Opinion

Getting Shaken Up on the Road

getting shaken up on the road

The way local government works for the trucking industry and its need for a good shaking up was on my mind this week as I was getting shaken up on the road, behind the wheel of a truck. The road in question was the Bucketts Way in New South Wales and the decades of neglect is writ large by the patchwork of different coloured bitumen across the road for long stretches of this undulating road in rural NSW.

Very little has been spent on this stretch for a long time and businesses along the route are being poorly served by their local authority.
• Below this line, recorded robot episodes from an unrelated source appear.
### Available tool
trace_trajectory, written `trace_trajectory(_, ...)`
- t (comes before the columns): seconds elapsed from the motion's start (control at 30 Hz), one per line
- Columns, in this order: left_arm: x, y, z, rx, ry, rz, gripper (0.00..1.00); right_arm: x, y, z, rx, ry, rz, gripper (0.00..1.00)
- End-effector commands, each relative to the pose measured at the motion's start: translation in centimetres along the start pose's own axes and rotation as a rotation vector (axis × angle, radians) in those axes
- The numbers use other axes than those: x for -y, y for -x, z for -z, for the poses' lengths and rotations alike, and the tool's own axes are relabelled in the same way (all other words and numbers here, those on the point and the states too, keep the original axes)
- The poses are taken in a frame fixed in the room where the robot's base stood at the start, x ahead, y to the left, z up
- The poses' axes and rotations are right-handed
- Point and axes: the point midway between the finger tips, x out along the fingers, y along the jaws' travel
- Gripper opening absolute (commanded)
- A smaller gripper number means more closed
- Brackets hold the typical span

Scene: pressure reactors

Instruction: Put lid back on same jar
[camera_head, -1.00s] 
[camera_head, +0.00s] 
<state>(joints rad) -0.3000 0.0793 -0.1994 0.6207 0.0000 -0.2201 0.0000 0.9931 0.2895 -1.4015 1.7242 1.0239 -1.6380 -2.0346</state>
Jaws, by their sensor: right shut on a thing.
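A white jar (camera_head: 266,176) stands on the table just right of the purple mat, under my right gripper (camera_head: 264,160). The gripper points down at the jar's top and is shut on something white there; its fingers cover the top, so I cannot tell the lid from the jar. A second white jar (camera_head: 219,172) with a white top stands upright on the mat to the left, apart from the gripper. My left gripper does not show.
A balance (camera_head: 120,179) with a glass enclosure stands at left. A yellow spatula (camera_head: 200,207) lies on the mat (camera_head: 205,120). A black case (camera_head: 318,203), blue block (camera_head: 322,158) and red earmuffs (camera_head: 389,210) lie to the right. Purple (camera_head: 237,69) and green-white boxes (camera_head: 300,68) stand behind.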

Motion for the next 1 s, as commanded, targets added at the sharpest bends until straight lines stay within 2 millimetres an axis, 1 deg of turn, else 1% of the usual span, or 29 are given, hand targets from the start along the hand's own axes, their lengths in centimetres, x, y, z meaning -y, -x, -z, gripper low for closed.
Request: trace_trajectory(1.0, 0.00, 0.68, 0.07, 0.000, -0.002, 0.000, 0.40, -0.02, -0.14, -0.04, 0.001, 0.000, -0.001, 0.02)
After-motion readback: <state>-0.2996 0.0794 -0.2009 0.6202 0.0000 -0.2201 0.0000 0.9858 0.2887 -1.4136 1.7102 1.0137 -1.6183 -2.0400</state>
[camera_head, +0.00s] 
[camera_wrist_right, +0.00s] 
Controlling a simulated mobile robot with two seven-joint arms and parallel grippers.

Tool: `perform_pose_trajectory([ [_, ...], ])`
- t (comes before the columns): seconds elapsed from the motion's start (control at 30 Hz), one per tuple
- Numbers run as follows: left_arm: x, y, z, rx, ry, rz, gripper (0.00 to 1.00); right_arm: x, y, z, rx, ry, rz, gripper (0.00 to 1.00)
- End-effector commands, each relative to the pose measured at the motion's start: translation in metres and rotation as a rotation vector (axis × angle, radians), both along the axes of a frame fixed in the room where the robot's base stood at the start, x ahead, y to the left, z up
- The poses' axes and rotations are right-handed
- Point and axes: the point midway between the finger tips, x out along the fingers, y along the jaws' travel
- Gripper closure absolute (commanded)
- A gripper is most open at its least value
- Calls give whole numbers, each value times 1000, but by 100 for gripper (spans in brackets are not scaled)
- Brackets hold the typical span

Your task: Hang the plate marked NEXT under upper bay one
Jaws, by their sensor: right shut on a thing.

If I was delivering in this area, I would be charging a premium in order to compensate for the extra maintenance required for trucks servicing these customers.

As I was holding onto the steering wheel extremely tightly and deciding to make an appointment with the dentist, as my fillings loosened, I realised this experience was symbolic of the relationship between the trucking industry and government at a local level.

In saying this I am not having a go at any particular local government. They are not the problem, the system is the problem. These shire councils are neglected by the system, and it shows in their roads.

They have little political power and no resources to lobby for funding or influence. They are feeding on the crumbs left over after the big boys in the cities and state and federal governments have had their share. 

These local authorities are under funded, but not under regulated. They have responsibilities which they are supposed to fulfil, but adequate funding to get the job done is not forthcoming.

As a result we have hundreds of examples all over Australia just like that in Taree, with a smooth you beaut four lane passing through, but 100 metres after turning off it, truck drivers are confronted with a pot-holed goat track. 

The local government in this instance has an obligation to provide safe and adequate road infrastructure, and should aspire to improving it to encourage investment in the region. There is also a need to have well funded and competent road engineers, plus crews on the ground to make the road better.

Trucking operators all over Australia are getting shaken up on the road and banging their heads against a brick wall to get improved roads and better access to improve productivity, working with an under-funded, under-staffed bureaucracy, which knows what it should be doing, but can’t because of an outdated funding model and a lack of care being taken at both state and federal level by those who could shake things up a bit.